Theatre review: Theatre Practice's first Chinese martial arts play is a treat for wuxia fans

Li Xie and Johnny Ng in The Theatre Practice production, Legends Of The Southern Arch. PHOTO: THEATRE PRACTICE

For its 50th anniversary, The Theatre Practice has boldly gone where the local TV station has feared to venture in recent years: into the thick of a Chinese martial arts or wuxia production.

Veteran artistes Johnny Ng and Marcus Chin, familiar faces on Channel 8, can now be seen coming to gongfu blows not in a Channel 8 period drama serial, but in Legends Of The Southern Arch, the theatre group's 302nd production.
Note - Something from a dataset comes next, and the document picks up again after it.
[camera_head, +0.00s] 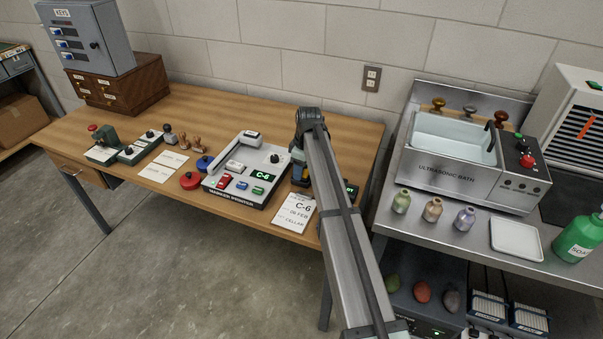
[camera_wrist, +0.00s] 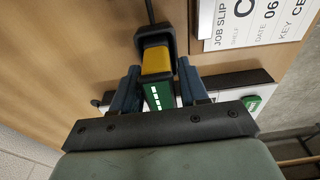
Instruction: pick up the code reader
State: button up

Written by Liu Xiaoyi and directed by Kuo Jian Hong, the play grapples with a familiar wuxia scenario - the bloodshed unleashed when various martial arts sects fight to get their hands on a secret manual promising its possessor infinite wisdom and power.

The handsomely mounted play is an evocative treat for wuxia fans, but does not have the heft that one expects of a show billed as an epic tale.

Certainly, there are many little things to like about the show, such as playwright Liu, who plays hero Shi Buqiong, prancing around in a show of fleet-footedness or qinggong, the sounds of horse hooves or the "whoosh whoosh" sounds of swords slicing through the air.

Or simply to catch the gleam reflected in a sabre, such is the dao guang jian ying - literally, the light off a sabre, shadow of a sword - of the martial arts universe.

There are also touches of humour in the oddball gongfu skills conjured up, for instance the Palm Of The Evil Frost Dragon or the more amorous Spearing Together or Passionate Palm.

And there is no lack of fighting scenes: in a bamboo grove, on a desolate beach, on a rocky outcrop, inside a house or inn, pugilists exchange strokes.

In one key scene, Ng, a fiery presence in red as the villain Muzi Wudi, claws at the snow-browed gongfu master Chen Zhaoxue, played by Chin.

They might not have executed any somersault or jump but showed real gongfu with their well-enunciated delivery of dialogue, never sounding out of breath.

Ng, especially, is a pleasure to listen to with his sonorous voice and his perfect rendition of the quintessential villain's laughter, which incidentally acted as a bridge between two scenes.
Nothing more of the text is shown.